Holland told jurors that she and her friend bought some crack and shared it. She also said she was "pretty sure" the men were talking about the cab driver's murder when they entered and recalled them making "eye gestures" to each other that she interpreted as cautions that she shouldn't be allowed to overhear.

Eventually, she said, the men all left and her female friend left, but she remained.

Skoropada asked her why she didn't leave with her friend and Holland replied "she didn't have any drugs," but there were still drugs in George's apartment and she wanted to do them.

She doesn't know exactly how long she stayed there, but agreed with Leslie it could have been as long as four days. She overdosed at one point, after allowing herself to be injected with cocaine while smoking crack continuously without eating, drinking or sleeping.

She described the sensation of smoking crack as "a big release" on the exhale, and even though the rush lasts only seconds and cocaine costs about $100 a gram, she said "it's indescribable."

"As soon as you're done, you want another hit."

It was while smoking crack with Smith that he told her about stabbing Krick, she testified.

"He didn't tell me much," she said, just that he'd stabbed the cab driver "three or four times" and then ran into an apartment "and that he didn't get much money, something like that."

Asked why he'd told her, she said Smith was always trying to impress her.

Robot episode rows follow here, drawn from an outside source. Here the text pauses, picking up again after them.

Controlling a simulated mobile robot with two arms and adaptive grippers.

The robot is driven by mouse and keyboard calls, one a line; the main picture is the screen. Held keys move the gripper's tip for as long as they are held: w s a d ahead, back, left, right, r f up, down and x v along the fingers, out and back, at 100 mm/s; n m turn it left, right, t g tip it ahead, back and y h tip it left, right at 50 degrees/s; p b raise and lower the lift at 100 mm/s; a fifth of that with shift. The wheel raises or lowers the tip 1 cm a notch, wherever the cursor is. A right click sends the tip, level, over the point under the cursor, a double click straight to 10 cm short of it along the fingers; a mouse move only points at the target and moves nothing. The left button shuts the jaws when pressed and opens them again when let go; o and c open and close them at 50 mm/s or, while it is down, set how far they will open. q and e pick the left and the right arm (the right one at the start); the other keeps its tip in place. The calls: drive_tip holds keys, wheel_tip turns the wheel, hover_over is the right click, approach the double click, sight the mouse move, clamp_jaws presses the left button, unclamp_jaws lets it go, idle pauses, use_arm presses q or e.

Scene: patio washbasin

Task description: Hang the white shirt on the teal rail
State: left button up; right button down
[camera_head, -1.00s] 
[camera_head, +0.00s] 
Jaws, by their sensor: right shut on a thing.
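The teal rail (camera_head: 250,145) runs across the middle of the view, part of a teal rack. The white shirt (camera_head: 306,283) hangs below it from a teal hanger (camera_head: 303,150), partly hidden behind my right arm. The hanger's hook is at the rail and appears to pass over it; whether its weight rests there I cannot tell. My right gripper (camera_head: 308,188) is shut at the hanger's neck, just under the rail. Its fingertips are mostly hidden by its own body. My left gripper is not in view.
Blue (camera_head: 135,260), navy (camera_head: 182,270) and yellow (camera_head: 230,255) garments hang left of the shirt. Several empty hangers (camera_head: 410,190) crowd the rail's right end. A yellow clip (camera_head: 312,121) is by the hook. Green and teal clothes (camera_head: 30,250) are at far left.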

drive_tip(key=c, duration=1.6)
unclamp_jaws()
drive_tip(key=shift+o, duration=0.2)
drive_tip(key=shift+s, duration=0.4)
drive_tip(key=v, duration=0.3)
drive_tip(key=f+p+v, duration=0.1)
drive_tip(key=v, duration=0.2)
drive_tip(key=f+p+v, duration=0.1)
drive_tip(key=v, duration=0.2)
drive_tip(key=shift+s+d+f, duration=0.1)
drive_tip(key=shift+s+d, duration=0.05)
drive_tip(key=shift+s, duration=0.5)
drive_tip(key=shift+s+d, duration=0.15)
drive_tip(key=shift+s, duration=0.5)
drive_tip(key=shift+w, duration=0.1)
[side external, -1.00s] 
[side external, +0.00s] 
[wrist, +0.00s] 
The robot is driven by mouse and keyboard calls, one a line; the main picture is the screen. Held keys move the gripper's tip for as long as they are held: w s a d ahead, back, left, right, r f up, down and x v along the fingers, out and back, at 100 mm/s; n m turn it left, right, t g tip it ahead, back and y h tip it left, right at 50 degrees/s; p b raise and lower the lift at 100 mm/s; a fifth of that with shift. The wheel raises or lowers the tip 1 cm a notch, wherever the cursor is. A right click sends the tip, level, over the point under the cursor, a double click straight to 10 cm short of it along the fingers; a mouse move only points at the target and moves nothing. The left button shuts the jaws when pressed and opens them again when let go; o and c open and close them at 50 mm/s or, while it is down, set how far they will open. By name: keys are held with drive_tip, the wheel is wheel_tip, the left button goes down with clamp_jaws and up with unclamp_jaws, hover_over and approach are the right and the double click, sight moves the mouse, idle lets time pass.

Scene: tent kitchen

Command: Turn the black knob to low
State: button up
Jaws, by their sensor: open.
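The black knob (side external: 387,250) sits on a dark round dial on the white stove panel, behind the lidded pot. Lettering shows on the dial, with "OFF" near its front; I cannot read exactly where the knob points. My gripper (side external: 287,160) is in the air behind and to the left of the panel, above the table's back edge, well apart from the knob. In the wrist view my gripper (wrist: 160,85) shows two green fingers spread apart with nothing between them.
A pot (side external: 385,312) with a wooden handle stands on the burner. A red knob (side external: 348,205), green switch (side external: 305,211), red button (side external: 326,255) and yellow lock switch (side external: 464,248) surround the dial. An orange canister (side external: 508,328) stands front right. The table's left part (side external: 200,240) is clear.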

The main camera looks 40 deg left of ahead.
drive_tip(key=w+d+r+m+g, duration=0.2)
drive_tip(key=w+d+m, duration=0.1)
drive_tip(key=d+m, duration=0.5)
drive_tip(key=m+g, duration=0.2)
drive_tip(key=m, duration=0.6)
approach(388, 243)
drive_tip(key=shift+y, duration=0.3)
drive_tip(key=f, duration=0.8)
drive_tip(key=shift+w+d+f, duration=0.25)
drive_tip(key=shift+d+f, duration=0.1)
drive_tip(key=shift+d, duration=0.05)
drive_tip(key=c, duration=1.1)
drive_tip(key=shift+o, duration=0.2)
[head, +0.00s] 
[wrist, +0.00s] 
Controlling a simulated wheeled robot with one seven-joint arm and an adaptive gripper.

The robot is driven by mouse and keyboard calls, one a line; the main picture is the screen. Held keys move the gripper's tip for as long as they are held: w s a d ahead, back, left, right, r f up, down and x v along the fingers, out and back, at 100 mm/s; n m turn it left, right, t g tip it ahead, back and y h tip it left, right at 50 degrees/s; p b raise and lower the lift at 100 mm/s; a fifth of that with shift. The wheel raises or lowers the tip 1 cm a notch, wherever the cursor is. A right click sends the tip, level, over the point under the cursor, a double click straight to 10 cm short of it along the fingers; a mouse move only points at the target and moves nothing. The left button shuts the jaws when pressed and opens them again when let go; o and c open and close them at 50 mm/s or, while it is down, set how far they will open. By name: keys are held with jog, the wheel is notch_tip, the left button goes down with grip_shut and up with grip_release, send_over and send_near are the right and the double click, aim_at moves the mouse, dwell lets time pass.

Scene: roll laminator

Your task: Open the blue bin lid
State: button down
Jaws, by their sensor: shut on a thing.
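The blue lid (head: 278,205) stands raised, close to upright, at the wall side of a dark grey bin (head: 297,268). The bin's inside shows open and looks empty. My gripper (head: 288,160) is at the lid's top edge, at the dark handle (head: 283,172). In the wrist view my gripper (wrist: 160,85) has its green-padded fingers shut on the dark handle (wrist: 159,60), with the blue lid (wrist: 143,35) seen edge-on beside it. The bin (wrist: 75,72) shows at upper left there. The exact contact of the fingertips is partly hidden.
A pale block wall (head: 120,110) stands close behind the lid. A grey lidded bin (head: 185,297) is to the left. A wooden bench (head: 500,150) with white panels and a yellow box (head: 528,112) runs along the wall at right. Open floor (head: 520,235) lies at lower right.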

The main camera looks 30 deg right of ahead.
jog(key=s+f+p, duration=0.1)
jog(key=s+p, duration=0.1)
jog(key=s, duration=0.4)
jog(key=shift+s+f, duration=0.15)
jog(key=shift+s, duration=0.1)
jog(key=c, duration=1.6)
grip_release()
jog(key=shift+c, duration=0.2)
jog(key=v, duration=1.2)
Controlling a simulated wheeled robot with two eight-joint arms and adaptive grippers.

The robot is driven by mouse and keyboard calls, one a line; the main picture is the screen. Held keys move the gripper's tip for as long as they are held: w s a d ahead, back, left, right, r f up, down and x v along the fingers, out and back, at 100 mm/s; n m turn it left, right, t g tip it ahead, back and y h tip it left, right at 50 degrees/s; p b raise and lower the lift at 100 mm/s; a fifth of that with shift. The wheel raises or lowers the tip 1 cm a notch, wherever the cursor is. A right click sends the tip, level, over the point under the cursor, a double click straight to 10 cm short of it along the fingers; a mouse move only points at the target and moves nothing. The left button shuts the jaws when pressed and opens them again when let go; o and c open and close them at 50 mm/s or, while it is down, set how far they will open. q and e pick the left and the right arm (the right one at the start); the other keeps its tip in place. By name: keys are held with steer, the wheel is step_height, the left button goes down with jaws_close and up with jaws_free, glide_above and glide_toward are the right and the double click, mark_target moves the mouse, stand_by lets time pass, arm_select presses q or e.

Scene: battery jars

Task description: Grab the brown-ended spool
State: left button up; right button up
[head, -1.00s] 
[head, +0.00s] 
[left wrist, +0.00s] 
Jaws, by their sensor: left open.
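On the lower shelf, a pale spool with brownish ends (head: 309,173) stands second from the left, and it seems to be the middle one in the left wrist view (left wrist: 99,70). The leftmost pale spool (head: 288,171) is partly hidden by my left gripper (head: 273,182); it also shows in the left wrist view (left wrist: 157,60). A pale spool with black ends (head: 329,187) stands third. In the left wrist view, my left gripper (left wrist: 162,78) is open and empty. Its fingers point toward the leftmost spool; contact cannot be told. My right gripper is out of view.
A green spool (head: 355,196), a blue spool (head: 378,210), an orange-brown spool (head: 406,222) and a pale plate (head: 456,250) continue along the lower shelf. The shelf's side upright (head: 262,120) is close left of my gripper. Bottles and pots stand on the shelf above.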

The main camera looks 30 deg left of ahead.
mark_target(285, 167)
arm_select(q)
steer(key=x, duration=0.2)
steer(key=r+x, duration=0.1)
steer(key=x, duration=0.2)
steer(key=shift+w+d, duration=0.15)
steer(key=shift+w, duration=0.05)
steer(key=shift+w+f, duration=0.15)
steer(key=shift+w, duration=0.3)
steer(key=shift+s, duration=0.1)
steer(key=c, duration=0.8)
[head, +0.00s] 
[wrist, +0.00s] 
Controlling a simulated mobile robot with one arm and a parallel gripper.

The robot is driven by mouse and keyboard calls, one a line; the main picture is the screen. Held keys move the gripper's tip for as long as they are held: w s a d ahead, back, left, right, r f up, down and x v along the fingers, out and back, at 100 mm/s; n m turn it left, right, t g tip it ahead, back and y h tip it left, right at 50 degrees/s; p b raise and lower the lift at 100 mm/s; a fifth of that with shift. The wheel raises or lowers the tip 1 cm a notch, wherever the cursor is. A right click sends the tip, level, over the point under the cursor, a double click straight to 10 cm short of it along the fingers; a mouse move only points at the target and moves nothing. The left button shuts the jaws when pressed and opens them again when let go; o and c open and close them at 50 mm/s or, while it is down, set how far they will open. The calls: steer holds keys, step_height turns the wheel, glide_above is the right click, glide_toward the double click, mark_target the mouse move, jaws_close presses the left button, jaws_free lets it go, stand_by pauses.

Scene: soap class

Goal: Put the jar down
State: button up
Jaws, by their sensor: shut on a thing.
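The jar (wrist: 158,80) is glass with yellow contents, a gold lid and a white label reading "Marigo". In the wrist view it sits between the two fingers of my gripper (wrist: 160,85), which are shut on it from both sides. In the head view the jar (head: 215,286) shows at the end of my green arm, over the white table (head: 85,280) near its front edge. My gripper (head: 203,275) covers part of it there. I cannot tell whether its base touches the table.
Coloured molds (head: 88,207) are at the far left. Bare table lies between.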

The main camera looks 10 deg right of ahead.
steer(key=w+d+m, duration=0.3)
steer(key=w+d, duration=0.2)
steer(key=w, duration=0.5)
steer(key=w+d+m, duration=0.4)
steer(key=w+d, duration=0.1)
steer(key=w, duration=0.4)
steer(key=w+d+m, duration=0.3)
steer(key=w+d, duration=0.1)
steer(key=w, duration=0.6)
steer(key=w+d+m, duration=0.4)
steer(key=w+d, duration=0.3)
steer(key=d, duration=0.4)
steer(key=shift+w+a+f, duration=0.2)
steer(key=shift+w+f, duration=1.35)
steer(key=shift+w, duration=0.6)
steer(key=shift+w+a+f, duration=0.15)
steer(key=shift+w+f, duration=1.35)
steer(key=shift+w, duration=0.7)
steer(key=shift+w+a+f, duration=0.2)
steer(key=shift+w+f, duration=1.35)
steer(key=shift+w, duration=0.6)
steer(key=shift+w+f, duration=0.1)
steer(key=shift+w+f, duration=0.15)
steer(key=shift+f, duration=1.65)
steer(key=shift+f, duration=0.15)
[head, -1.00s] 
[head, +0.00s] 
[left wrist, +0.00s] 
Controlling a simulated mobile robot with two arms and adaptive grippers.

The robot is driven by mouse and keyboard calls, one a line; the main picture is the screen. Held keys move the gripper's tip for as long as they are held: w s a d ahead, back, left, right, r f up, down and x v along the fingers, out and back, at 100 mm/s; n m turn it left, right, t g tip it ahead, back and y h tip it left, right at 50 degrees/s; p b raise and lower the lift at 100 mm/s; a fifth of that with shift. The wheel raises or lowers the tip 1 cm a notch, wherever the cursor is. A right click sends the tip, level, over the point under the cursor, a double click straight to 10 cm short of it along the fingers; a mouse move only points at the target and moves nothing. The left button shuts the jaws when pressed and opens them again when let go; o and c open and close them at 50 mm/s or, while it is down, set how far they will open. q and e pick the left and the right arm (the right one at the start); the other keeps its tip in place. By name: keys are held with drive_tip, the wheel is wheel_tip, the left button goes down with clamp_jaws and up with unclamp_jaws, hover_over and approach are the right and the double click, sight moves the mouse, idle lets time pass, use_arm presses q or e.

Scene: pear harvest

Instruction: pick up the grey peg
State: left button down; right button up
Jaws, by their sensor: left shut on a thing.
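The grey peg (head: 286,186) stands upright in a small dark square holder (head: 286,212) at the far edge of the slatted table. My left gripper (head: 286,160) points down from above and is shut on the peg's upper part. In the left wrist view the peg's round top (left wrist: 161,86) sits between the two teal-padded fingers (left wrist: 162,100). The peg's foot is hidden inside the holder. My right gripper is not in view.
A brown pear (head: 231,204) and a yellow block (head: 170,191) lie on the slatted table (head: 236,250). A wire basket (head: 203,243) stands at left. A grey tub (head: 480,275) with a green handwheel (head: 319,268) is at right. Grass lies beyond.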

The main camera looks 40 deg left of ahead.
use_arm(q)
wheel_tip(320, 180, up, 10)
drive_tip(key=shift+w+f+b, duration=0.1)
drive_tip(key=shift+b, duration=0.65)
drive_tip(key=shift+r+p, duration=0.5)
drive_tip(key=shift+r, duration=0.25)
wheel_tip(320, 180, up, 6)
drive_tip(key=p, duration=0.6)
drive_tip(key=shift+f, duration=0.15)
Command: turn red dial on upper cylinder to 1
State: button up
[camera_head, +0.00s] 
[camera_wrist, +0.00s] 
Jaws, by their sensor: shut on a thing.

Eventually, the drugs ran out at the Joseph Street apartment and Holland said she went home to her aunt and uncle's house and slept for more than a day.

When she woke, she said "it was too much for my conscience," but she couldn't tell police what she knew without admitting she'd been violating her house arrest.

Consequently, she called the taxi stand, she said, and she left Kingston not long afterward.